**Problem statement**.
Return verbatim all lines from the first one in the records to the line with "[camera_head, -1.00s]", both ends kept.

Robot episode data
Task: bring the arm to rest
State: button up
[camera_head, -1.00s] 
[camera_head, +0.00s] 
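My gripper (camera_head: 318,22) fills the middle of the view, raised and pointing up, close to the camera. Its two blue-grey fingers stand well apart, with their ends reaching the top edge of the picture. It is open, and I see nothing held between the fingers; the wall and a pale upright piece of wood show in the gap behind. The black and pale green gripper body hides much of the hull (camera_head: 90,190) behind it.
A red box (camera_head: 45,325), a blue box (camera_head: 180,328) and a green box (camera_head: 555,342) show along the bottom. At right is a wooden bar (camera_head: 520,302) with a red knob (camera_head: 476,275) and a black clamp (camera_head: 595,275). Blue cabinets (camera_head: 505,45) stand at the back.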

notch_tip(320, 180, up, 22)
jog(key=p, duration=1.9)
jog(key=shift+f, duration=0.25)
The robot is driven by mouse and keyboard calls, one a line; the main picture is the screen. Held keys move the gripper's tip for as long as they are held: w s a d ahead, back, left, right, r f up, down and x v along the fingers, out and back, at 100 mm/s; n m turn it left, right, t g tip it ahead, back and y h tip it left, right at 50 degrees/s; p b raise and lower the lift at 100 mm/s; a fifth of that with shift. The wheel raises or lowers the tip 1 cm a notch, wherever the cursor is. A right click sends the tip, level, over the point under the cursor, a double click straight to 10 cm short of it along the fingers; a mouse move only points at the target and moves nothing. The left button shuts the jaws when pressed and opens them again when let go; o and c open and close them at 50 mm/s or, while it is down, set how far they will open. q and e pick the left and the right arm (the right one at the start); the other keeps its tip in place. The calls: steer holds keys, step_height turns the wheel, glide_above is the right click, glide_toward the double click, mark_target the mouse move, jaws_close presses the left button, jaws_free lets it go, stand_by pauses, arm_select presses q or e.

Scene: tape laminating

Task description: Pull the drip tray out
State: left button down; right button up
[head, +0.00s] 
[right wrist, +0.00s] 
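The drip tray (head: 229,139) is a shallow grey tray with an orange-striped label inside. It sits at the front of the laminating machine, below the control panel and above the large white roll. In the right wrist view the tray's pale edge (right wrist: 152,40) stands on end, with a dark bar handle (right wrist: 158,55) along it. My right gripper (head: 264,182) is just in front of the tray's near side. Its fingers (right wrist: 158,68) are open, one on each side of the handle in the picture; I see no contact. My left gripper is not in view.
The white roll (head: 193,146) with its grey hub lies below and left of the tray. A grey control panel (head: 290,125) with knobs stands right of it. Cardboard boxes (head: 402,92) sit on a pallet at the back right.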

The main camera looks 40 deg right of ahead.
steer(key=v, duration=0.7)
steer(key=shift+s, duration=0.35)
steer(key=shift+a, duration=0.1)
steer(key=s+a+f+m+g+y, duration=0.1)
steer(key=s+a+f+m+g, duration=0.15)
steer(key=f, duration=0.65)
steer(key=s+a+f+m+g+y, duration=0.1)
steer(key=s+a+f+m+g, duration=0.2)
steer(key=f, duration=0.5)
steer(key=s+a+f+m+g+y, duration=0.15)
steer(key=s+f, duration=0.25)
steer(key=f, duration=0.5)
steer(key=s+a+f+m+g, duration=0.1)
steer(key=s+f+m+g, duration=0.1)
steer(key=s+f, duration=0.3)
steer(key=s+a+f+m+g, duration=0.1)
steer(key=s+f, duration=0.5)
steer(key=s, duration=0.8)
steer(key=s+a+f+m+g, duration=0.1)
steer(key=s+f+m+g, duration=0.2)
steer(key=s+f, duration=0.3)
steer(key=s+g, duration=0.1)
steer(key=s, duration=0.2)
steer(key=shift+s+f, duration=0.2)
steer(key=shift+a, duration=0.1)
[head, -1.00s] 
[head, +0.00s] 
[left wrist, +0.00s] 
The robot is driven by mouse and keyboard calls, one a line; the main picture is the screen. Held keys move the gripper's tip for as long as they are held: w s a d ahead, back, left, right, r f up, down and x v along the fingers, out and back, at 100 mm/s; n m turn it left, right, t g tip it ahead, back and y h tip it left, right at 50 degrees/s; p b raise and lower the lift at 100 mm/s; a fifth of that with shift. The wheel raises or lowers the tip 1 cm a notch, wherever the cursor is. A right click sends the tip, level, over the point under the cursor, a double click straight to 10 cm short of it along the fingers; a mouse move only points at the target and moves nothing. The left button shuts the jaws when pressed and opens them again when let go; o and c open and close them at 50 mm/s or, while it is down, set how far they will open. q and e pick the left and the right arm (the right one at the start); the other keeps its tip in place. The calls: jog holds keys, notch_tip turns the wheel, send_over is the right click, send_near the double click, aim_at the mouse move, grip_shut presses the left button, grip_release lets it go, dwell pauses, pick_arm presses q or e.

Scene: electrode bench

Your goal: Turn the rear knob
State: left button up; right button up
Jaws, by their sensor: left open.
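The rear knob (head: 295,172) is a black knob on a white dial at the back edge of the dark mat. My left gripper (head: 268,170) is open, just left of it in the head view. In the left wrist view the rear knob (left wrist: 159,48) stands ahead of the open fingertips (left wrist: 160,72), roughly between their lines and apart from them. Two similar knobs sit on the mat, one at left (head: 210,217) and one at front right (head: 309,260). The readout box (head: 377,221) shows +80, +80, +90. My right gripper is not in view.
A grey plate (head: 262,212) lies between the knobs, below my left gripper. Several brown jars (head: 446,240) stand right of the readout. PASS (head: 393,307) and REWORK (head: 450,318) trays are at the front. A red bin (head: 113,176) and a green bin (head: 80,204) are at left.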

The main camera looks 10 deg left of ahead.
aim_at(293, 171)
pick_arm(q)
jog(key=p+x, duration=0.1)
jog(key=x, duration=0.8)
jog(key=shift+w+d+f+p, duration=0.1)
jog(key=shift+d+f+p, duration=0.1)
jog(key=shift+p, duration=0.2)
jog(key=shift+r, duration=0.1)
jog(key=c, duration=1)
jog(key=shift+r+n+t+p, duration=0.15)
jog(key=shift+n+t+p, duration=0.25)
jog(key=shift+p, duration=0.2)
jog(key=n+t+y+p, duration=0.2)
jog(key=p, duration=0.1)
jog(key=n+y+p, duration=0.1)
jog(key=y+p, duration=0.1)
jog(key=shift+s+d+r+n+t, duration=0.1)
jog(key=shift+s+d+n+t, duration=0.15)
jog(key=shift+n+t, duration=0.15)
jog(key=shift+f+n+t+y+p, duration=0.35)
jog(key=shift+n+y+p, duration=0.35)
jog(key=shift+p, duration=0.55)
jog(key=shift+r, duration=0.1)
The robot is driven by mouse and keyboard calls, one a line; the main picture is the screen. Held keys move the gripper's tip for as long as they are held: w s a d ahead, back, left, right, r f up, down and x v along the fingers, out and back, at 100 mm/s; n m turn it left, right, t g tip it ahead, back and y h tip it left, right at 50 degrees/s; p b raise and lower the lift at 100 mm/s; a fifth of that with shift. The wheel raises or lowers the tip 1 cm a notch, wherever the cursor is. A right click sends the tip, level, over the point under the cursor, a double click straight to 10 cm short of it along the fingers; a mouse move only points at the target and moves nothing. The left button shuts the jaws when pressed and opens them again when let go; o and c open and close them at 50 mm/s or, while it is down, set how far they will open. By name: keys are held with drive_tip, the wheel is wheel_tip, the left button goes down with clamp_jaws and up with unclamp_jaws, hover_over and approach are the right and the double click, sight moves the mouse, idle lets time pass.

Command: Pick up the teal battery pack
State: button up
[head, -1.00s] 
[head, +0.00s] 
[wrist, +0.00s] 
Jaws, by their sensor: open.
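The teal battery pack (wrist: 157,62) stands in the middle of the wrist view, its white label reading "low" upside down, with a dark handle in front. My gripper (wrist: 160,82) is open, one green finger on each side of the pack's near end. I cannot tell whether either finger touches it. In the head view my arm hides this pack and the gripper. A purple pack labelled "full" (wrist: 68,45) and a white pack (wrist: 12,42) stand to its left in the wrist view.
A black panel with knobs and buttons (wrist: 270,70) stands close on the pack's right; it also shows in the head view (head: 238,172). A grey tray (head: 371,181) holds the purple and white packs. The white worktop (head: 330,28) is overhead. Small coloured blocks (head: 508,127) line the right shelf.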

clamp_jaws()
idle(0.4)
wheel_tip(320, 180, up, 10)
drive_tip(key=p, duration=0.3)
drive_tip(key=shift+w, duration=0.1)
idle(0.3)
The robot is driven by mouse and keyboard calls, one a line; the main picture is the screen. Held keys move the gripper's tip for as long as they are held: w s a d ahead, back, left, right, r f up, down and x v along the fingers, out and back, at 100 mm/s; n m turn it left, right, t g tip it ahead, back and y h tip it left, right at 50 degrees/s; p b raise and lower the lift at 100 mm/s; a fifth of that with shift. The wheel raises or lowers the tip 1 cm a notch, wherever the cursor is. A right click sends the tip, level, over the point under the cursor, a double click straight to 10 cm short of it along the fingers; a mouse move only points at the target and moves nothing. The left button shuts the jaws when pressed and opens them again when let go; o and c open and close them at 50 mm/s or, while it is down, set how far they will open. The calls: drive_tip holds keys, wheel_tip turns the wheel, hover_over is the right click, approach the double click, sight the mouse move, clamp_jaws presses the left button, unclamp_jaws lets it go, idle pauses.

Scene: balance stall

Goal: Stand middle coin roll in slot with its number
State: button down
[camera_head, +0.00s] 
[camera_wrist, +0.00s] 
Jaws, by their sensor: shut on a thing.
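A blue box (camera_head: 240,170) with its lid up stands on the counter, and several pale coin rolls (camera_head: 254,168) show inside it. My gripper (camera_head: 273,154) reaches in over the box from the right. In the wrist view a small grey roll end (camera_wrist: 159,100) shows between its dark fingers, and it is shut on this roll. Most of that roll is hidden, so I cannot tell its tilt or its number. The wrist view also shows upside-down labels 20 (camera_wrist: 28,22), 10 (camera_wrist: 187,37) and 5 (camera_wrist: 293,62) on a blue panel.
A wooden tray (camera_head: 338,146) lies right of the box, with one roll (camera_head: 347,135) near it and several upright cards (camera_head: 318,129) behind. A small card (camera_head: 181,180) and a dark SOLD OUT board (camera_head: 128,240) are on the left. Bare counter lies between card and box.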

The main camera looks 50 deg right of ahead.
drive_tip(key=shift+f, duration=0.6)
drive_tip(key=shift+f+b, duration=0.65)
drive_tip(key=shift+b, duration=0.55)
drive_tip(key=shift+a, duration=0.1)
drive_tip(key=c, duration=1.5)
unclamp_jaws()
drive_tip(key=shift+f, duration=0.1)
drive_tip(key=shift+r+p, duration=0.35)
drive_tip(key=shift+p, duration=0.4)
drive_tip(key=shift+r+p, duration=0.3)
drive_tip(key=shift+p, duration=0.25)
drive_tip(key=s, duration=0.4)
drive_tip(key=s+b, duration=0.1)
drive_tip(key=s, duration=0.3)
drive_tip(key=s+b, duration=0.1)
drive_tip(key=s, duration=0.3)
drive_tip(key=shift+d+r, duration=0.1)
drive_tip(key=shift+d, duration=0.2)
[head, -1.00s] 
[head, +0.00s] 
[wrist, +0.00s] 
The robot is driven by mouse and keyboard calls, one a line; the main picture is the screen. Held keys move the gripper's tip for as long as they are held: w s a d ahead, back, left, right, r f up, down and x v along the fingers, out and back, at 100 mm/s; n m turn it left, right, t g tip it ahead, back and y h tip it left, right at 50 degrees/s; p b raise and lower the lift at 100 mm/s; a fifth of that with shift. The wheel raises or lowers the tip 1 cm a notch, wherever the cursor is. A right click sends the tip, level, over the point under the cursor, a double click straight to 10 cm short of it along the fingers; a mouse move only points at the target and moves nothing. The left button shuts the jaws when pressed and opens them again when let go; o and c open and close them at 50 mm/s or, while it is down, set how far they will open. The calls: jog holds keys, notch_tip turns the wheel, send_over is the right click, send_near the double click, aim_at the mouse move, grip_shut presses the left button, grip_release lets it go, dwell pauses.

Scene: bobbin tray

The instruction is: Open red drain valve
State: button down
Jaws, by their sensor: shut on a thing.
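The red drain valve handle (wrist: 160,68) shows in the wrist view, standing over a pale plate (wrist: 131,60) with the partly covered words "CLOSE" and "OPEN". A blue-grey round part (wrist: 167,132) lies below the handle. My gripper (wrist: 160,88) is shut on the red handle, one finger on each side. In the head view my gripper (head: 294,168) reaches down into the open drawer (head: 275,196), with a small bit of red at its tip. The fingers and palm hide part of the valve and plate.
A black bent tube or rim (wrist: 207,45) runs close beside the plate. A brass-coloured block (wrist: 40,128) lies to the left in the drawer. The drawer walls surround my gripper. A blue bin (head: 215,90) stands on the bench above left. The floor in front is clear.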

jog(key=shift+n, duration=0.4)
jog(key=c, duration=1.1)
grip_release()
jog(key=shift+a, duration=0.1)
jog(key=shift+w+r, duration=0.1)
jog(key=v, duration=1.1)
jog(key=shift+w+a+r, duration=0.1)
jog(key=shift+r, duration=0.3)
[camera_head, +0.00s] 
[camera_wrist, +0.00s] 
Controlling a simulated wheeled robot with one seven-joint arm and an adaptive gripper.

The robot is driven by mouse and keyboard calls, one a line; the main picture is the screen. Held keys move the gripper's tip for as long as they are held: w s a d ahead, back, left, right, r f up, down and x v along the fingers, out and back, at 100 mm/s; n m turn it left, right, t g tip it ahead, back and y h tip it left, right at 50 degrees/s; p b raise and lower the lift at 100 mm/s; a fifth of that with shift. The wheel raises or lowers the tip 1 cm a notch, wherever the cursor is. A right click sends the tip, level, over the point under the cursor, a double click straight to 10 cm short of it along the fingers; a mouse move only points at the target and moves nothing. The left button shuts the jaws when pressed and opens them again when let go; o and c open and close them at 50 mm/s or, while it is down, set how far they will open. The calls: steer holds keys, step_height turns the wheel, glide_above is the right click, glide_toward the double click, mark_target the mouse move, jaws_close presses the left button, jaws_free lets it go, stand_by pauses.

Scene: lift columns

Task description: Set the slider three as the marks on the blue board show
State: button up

**Solution to this task**.
Task: bring the arm to rest
State: button up
[camera_head, -1.00s] 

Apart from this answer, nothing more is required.